### Work to do
Print every entry, word for word, and skip the images.

★ ★ ★ ★

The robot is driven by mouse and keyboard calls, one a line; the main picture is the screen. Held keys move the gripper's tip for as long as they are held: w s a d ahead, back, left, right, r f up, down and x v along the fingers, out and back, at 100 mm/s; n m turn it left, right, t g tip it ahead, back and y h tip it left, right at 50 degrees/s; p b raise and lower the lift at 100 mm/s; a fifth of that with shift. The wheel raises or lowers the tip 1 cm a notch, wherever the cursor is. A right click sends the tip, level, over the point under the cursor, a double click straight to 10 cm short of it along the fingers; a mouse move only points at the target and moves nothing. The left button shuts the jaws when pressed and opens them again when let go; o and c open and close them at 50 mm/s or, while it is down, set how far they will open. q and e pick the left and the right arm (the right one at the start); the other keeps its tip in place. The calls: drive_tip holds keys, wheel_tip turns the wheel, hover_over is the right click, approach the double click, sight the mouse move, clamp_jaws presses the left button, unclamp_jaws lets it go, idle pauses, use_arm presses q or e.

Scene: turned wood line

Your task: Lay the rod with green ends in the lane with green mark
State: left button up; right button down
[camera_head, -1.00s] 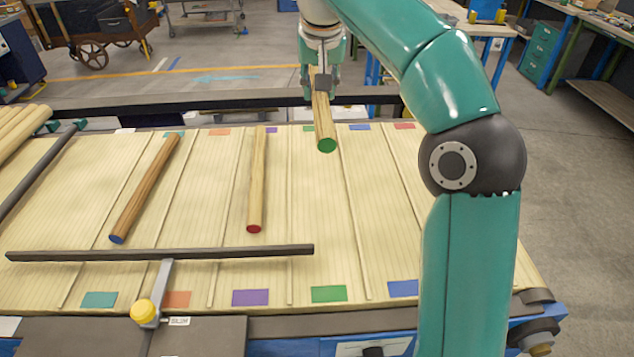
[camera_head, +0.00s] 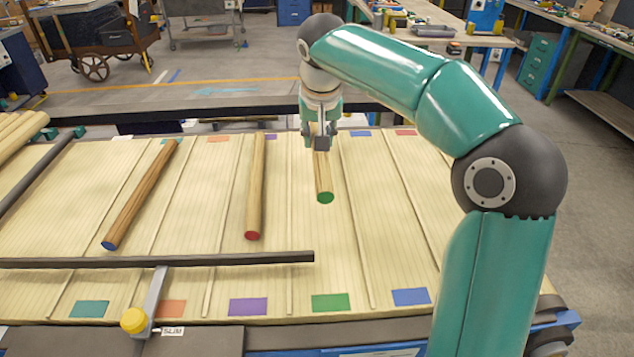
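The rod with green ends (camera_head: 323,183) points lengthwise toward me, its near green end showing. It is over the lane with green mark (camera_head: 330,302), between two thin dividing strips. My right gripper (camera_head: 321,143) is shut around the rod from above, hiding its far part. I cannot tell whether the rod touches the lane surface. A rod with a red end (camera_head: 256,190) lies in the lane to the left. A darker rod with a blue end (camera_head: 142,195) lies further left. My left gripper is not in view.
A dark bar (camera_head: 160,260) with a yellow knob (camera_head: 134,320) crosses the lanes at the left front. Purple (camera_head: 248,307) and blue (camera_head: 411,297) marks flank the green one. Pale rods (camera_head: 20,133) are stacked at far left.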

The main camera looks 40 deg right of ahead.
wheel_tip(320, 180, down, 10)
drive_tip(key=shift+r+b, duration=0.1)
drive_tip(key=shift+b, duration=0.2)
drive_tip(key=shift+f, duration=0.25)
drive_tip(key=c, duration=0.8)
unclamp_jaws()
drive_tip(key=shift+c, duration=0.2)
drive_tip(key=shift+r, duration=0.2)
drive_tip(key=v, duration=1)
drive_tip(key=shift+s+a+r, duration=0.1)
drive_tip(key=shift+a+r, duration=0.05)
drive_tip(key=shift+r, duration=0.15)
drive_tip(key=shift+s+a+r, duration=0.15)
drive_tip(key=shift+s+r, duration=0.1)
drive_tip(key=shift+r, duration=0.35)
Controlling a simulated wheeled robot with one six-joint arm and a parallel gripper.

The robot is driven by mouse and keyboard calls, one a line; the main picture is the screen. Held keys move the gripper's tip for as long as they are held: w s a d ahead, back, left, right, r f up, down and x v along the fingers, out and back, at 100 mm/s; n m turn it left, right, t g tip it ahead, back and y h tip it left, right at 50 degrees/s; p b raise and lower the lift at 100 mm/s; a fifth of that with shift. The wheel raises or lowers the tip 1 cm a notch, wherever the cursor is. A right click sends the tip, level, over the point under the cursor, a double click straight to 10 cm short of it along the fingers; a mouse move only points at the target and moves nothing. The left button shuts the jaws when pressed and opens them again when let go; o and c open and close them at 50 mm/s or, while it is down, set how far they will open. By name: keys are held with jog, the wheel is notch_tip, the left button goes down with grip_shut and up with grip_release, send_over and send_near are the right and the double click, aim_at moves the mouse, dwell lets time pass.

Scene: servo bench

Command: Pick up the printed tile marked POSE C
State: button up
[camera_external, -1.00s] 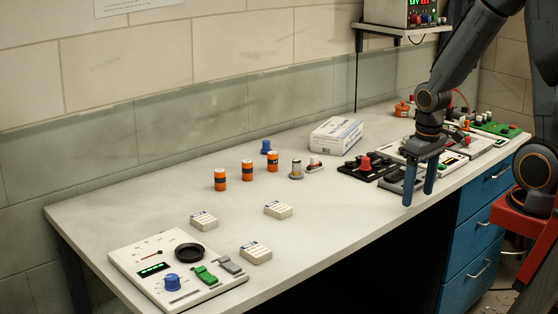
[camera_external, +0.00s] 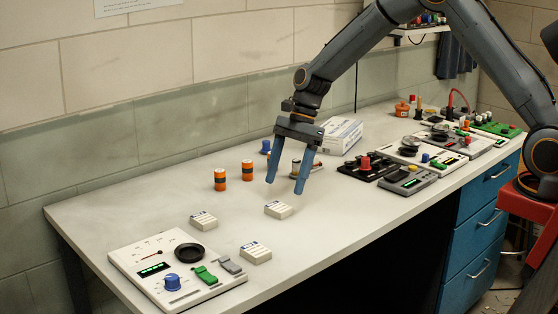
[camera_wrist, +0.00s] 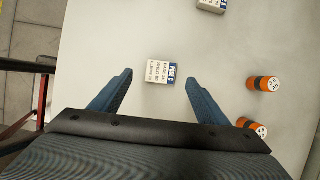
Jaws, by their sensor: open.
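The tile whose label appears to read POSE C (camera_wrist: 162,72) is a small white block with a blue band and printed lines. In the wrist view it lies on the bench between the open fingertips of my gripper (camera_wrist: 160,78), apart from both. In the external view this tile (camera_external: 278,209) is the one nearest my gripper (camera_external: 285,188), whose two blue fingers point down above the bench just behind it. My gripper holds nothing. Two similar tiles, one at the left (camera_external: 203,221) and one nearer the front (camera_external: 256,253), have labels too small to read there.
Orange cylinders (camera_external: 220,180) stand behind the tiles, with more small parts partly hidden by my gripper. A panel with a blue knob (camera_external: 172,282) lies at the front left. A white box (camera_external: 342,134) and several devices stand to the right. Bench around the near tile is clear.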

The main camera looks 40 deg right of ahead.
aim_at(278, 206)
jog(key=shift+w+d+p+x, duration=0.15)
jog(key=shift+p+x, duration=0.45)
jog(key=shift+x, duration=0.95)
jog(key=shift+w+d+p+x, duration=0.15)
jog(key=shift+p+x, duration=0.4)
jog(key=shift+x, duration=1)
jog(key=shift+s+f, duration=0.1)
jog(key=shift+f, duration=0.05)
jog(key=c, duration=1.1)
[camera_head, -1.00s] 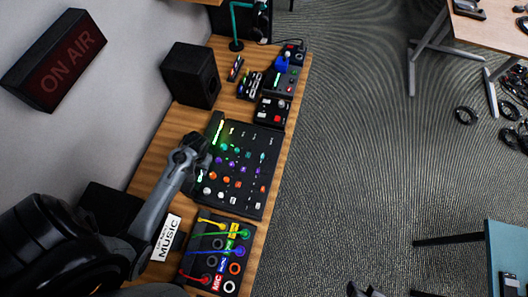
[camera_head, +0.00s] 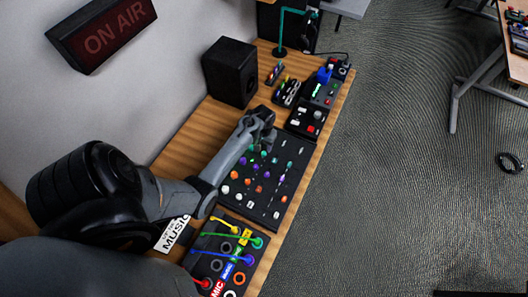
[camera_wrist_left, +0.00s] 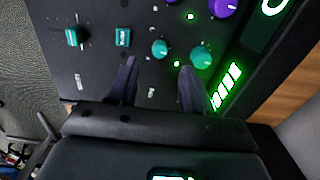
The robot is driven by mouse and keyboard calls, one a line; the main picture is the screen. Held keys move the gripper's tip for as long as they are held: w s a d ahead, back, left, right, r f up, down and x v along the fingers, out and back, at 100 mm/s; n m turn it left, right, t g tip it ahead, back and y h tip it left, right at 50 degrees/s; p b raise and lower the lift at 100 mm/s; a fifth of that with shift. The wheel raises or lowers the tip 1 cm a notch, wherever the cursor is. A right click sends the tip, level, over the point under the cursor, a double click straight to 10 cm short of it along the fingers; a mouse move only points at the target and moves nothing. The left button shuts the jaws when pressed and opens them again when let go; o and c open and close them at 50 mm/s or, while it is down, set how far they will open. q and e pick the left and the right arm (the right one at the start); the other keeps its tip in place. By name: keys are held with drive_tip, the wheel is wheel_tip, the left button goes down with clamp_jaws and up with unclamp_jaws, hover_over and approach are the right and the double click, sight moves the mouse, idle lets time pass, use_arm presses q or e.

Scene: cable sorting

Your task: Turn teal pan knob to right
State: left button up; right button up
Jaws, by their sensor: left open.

★ ★ ★ ★

### The output
The robot is driven by mouse and keyboard calls, one a line; the main picture is the screen. Held keys move the gripper's tip for as long as they are held: w s a d ahead, back, left, right, r f up, down and x v along the fingers, out and back, at 100 mm/s; n m turn it left, right, t g tip it ahead, back and y h tip it left, right at 50 degrees/s; p b raise and lower the lift at 100 mm/s; a fifth of that with shift. The wheel raises or lowers the tip 1 cm a notch, wherever the cursor is. A right click sends the tip, level, over the point under the cursor, a double click straight to 10 cm short of it along the fingers; a mouse move only points at the target and moves nothing. The left button shuts the jaws when pressed and opens them again when let go; o and c open and close them at 50 mm/s or, while it is down, set how far they will open. q and e pick the left and the right arm (the right one at the start); the other keeps its tip in place. The calls: drive_tip holds keys, wheel_tip turns the wheel, hover_over is the right click, approach the double click, sight the mouse move, clamp_jaws presses the left button, unclamp_jaws lets it go, idle pauses, use_arm presses q or e.

Scene: turned wood line

Your task: Lay the rod with green ends in the lane with green mark
State: left button up; right button down
[camera_head, -1.00s] 
[camera_head, +0.00s] 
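The rod with green ends (camera_head: 323,183) points lengthwise toward me, its near green end showing. It is over the lane with green mark (camera_head: 330,302), between two thin dividing strips. My right gripper (camera_head: 321,143) is shut around the rod from above, hiding its far part. I cannot tell whether the rod touches the lane surface. A rod with a red end (camera_head: 256,190) lies in the lane to the left. A darker rod with a blue end (camera_head: 142,195) lies further left. My left gripper is not in view.
A dark bar (camera_head: 160,260) with a yellow knob (camera_head: 134,320) crosses the lanes at the left front. Purple (camera_head: 248,307) and blue (camera_head: 411,297) marks flank the green one. Pale rods (camera_head: 20,133) are stacked at far left.

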The main camera looks 40 deg right of ahead.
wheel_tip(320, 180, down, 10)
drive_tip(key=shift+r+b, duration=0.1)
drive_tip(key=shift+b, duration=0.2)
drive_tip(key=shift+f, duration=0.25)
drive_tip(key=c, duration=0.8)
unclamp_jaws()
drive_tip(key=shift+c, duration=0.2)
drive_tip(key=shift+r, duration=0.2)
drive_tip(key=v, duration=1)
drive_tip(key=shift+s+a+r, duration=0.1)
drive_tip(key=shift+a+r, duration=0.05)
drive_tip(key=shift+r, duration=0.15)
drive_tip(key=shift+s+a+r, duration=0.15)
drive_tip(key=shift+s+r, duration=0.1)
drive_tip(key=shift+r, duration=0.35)
Controlling a simulated wheeled robot with one six-joint arm and a parallel gripper.

The robot is driven by mouse and keyboard calls, one a line; the main picture is the screen. Held keys move the gripper's tip for as long as they are held: w s a d ahead, back, left, right, r f up, down and x v along the fingers, out and back, at 100 mm/s; n m turn it left, right, t g tip it ahead, back and y h tip it left, right at 50 degrees/s; p b raise and lower the lift at 100 mm/s; a fifth of that with shift. The wheel raises or lowers the tip 1 cm a notch, wherever the cursor is. A right click sends the tip, level, over the point under the cursor, a double click straight to 10 cm short of it along the fingers; a mouse move only points at the target and moves nothing. The left button shuts the jaws when pressed and opens them again when let go; o and c open and close them at 50 mm/s or, while it is down, set how far they will open. By name: keys are held with jog, the wheel is notch_tip, the left button goes down with grip_shut and up with grip_release, send_over and send_near are the right and the double click, aim_at moves the mouse, dwell lets time pass.

Scene: servo bench

Command: Pick up the printed tile marked POSE C
State: button up
[camera_external, -1.00s] 
[camera_external, +0.00s] 
[camera_wrist, +0.00s] 
Jaws, by their sensor: open.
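The tile whose label appears to read POSE C (camera_wrist: 162,72) is a small white block with a blue band and printed lines. In the wrist view it lies on the bench between the open fingertips of my gripper (camera_wrist: 160,78), apart from both. In the external view this tile (camera_external: 278,209) is the one nearest my gripper (camera_external: 285,188), whose two blue fingers point down above the bench just behind it. My gripper holds nothing. Two similar tiles, one at the left (camera_external: 203,221) and one nearer the front (camera_external: 256,253), have labels too small to read there.
Orange cylinders (camera_external: 220,180) stand behind the tiles, with more small parts partly hidden by my gripper. A panel with a blue knob (camera_external: 172,282) lies at the front left. A white box (camera_external: 342,134) and several devices stand to the right. Bench around the near tile is clear.

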The main camera looks 40 deg right of ahead.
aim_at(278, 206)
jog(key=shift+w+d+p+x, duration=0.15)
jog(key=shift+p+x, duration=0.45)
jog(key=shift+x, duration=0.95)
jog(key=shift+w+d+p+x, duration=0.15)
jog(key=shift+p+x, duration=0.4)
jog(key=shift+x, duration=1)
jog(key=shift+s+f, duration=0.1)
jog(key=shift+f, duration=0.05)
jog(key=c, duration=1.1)
[camera_head, -1.00s] 
[camera_head, +0.00s] 
[camera_wrist_left, +0.00s] 
The robot is driven by mouse and keyboard calls, one a line; the main picture is the screen. Held keys move the gripper's tip for as long as they are held: w s a d ahead, back, left, right, r f up, down and x v along the fingers, out and back, at 100 mm/s; n m turn it left, right, t g tip it ahead, back and y h tip it left, right at 50 degrees/s; p b raise and lower the lift at 100 mm/s; a fifth of that with shift. The wheel raises or lowers the tip 1 cm a notch, wherever the cursor is. A right click sends the tip, level, over the point under the cursor, a double click straight to 10 cm short of it along the fingers; a mouse move only points at the target and moves nothing. The left button shuts the jaws when pressed and opens them again when let go; o and c open and close them at 50 mm/s or, while it is down, set how far they will open. q and e pick the left and the right arm (the right one at the start); the other keeps its tip in place. By name: keys are held with drive_tip, the wheel is wheel_tip, the left button goes down with clamp_jaws and up with unclamp_jaws, hover_over and approach are the right and the double click, sight moves the mouse, idle lets time pass, use_arm presses q or e.

Scene: cable sorting

Your task: Turn teal pan knob to right
State: left button up; right button up
Jaws, by their sensor: left open.

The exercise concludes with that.